To provide context for our project it was necessary to include some details on district makeup and past election results, but we did not dwell on that. Our reporting included interviews with Novak and his Democratic challenger, Elizabeth Grabe, as well as on-the-street visits to coffee shops and events to talk to voters about their concerns. And Isthmus staff writer Beran spent a fair amount of time talking with Shawn Phetteplace, campaigns director of Main Street Alliance, a group that this year for the first time organized forums for state races in newly competitive districts, including District 51.
I was pleased to see that our coverage was included in a roundup of projects Democracy Day organizers deemed to have “national appeal.” Other selections included Investigate Midwest’s piece on how the presidential election could alter life for immigrant farmworkers and The 19th’s piece on how a group of Black women is reimagining voter turnout. All stories produced as part of Democracy Day are available for republication.
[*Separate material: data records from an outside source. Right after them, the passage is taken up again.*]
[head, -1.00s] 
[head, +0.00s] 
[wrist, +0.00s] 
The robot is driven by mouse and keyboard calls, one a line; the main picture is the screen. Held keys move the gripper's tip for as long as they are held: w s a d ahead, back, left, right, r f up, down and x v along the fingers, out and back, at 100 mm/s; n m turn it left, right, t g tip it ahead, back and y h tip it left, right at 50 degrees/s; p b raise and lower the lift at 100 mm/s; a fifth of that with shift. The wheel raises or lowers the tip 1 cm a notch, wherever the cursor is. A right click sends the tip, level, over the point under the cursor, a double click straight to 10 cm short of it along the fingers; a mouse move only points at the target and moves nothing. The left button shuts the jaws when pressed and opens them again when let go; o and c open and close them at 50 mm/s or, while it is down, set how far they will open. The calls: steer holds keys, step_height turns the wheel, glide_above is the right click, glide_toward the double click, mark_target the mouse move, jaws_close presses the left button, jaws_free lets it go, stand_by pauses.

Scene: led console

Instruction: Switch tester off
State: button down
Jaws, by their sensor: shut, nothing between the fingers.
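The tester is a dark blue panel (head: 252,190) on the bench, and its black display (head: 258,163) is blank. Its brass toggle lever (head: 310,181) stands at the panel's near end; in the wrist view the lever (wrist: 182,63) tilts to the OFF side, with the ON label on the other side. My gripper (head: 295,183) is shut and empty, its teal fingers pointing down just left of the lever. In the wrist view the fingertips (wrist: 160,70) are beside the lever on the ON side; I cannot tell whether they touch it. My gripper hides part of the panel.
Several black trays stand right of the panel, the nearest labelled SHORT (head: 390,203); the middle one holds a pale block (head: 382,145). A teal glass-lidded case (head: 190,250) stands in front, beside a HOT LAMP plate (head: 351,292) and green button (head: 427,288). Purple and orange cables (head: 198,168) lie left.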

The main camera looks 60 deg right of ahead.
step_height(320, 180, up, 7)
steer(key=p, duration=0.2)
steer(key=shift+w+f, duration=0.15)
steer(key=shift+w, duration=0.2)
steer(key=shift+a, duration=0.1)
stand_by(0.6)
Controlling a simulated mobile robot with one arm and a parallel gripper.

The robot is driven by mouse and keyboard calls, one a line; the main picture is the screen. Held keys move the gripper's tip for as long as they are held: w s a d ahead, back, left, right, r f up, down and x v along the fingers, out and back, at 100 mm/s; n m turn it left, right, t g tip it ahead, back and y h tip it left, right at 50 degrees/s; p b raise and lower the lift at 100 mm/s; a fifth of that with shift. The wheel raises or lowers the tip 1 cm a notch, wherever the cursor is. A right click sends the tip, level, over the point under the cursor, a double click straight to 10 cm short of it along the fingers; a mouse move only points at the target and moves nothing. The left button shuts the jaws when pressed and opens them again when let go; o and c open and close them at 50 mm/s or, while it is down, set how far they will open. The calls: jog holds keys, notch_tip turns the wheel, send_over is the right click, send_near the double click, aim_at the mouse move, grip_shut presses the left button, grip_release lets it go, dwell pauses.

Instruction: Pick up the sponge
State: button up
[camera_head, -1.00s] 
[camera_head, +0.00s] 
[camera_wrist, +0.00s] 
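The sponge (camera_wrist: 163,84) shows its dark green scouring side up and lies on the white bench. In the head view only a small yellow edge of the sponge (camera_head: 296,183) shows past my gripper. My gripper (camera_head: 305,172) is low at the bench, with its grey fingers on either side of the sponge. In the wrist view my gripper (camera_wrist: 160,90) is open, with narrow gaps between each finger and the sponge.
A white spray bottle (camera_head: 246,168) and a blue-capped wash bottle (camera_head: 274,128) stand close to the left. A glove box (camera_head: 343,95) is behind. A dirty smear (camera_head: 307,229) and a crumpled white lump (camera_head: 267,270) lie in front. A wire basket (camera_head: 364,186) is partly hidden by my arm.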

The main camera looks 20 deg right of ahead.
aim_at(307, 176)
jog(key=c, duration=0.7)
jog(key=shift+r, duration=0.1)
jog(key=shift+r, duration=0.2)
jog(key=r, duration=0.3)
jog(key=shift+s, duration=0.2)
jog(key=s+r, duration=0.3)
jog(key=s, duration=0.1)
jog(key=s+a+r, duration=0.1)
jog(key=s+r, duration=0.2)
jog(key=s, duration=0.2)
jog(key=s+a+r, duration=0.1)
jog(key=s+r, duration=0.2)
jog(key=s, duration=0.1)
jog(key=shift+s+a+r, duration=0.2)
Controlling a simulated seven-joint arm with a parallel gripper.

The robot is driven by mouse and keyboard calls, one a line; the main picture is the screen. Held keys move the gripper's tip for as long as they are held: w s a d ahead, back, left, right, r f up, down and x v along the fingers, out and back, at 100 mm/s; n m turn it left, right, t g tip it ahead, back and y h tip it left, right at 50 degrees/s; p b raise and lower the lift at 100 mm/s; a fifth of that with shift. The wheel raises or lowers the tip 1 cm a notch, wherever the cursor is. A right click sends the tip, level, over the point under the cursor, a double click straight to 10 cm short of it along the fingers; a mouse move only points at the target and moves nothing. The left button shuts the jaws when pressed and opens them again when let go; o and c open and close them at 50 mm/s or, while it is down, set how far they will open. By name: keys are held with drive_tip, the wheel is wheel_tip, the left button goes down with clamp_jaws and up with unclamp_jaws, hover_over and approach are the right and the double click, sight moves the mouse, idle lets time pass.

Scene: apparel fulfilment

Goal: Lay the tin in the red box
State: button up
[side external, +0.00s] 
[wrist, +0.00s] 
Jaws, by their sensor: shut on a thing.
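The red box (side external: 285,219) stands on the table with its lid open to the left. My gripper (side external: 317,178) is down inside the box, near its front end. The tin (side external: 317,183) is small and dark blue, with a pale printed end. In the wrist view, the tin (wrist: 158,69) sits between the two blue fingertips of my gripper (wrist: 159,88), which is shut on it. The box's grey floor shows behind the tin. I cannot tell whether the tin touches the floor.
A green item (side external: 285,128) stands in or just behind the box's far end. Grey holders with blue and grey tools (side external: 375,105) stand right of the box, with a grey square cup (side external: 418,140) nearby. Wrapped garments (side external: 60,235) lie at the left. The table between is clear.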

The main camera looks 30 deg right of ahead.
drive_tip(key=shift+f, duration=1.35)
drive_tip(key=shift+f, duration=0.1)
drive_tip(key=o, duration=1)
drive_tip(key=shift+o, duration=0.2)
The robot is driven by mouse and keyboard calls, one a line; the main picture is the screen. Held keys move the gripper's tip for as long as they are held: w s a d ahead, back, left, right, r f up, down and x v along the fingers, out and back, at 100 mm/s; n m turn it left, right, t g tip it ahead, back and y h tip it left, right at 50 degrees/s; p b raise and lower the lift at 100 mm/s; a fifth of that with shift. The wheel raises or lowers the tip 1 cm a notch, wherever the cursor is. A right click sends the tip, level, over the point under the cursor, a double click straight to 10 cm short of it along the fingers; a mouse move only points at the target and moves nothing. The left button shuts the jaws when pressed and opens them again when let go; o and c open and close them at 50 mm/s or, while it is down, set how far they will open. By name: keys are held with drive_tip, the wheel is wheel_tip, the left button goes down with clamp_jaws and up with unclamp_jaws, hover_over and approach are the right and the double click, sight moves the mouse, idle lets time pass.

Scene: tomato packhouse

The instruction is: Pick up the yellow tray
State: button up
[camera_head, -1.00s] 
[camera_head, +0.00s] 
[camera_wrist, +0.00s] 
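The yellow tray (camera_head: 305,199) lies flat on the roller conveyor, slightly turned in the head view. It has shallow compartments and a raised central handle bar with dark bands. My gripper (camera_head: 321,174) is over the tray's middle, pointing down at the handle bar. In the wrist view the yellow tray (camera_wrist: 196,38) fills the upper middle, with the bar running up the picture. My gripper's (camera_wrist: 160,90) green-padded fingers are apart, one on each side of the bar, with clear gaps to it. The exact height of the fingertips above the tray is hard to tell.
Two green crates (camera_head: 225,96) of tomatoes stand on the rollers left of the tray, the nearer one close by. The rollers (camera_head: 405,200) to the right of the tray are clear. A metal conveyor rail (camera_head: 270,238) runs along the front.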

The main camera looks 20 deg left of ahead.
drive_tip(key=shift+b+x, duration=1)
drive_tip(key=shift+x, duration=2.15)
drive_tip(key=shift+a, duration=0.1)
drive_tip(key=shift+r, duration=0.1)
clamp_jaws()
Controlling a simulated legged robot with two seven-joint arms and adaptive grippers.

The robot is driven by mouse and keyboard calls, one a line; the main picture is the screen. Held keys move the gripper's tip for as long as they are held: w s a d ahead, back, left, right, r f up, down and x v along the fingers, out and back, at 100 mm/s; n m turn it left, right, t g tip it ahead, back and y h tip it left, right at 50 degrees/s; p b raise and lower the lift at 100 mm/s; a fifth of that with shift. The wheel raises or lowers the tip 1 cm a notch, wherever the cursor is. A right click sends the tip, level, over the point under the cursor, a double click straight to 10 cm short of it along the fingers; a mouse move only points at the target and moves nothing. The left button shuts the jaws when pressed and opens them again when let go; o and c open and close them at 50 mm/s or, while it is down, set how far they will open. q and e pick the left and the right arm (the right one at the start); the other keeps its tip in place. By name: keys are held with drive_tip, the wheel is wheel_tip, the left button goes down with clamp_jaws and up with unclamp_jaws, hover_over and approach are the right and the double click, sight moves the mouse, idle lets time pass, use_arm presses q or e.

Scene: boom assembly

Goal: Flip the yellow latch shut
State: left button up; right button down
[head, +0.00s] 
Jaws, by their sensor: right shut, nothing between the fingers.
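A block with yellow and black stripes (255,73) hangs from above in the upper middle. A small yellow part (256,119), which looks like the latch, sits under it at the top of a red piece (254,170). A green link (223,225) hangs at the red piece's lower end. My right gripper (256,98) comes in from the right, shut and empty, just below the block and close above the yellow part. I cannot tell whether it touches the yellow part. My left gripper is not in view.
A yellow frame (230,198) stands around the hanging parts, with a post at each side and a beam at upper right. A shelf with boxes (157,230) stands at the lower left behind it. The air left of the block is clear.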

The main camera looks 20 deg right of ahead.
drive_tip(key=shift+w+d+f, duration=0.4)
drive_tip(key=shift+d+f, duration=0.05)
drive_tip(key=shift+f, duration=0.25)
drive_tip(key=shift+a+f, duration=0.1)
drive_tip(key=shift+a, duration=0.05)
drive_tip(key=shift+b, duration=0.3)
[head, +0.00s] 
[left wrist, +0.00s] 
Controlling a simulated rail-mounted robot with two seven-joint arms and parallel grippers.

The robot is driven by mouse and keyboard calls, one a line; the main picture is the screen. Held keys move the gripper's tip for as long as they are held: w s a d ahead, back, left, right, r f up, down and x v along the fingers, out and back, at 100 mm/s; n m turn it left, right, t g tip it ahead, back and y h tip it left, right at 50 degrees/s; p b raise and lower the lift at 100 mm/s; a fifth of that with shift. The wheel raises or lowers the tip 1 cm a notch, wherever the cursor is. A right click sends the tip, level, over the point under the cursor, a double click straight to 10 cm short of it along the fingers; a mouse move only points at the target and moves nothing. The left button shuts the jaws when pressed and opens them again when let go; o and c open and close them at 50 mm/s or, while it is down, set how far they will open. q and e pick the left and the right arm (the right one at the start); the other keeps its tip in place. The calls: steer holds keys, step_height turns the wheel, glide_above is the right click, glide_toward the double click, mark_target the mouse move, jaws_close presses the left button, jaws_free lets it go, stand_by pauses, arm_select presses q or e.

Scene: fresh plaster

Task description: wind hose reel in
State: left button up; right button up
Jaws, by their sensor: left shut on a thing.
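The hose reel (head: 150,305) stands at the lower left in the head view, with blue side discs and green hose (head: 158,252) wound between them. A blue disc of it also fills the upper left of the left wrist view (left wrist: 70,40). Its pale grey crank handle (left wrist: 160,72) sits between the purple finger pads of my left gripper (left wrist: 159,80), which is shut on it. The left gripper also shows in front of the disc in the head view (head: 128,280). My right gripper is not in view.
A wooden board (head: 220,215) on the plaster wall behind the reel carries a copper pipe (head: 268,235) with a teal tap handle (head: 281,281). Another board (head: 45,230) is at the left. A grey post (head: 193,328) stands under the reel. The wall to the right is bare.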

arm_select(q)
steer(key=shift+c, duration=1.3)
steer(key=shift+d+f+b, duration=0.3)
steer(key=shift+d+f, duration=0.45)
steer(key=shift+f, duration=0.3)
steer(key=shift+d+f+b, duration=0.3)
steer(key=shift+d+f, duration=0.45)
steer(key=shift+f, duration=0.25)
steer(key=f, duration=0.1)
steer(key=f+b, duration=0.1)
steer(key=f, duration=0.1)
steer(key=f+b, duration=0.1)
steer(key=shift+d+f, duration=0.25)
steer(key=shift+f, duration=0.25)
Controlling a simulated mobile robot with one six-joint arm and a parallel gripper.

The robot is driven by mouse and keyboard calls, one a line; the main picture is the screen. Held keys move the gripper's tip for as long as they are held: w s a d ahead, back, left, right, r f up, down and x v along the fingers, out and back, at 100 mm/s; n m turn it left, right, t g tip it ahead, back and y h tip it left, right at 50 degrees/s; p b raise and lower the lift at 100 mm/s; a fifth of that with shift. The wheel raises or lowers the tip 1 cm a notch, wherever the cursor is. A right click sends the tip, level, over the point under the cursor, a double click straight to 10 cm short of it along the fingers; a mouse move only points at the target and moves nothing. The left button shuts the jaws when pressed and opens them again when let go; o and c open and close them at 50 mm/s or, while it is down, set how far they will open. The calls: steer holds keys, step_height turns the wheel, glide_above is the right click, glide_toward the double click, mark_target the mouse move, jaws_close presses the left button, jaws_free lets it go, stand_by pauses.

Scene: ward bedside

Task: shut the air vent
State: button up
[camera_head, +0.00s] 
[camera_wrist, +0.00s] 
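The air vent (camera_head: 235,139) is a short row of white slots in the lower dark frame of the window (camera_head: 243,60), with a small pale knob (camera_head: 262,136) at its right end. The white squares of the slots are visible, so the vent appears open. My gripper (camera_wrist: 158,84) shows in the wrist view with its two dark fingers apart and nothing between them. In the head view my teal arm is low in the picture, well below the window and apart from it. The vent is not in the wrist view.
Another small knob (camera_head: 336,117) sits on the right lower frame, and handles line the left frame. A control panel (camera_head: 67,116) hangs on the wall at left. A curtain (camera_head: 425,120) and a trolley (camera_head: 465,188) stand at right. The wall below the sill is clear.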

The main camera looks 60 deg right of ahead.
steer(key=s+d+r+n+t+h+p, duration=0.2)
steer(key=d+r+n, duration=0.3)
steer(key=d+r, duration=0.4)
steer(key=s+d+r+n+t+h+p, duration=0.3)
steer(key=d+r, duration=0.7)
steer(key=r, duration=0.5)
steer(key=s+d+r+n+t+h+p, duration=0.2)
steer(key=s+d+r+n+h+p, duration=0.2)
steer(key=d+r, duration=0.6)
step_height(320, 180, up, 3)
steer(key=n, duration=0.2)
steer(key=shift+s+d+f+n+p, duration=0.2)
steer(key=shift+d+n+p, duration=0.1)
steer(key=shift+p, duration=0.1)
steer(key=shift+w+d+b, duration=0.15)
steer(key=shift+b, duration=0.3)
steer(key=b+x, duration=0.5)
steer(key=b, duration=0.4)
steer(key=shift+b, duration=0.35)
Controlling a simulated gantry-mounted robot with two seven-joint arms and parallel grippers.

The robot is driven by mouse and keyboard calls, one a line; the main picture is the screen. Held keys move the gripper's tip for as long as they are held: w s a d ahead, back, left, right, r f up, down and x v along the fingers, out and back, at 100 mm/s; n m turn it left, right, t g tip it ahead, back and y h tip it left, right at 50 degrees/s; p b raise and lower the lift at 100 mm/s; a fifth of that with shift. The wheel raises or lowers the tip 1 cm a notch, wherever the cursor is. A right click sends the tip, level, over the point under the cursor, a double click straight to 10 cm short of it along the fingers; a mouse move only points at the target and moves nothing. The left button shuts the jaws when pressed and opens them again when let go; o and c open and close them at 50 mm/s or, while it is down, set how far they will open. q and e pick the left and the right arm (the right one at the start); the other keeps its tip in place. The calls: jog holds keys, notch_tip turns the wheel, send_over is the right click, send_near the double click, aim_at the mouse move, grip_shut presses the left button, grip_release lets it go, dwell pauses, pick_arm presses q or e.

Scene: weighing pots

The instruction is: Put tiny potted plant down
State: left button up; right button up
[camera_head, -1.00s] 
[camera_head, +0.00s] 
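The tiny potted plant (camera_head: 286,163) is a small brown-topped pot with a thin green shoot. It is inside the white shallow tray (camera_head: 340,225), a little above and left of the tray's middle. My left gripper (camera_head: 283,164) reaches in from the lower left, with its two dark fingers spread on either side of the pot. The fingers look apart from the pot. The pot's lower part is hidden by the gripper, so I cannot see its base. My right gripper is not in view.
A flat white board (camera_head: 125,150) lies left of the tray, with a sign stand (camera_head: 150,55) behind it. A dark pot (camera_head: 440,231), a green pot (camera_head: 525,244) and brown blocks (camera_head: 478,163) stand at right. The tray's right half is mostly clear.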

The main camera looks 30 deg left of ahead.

Ours was not an easy project to pull together. It involved a team of reporters, editors and producers from two organizations. We were reporting outside of our usual coverage area. Time was tight — we had to publish within a couple of months after receiving news of the stipend. And, surprise, not everybody wants to talk with reporters!
The project organizers kindly acknowledged the hard work with a bonus gift.
“Journalists deserve treats,” Forman wrote in a LinkedIn post describing the 2024 Democracy Day effort, “which is why we gave away 66 gift cards to newsrooms to spend on food for their teams as a thank you for doing tough — and often thankless — work.”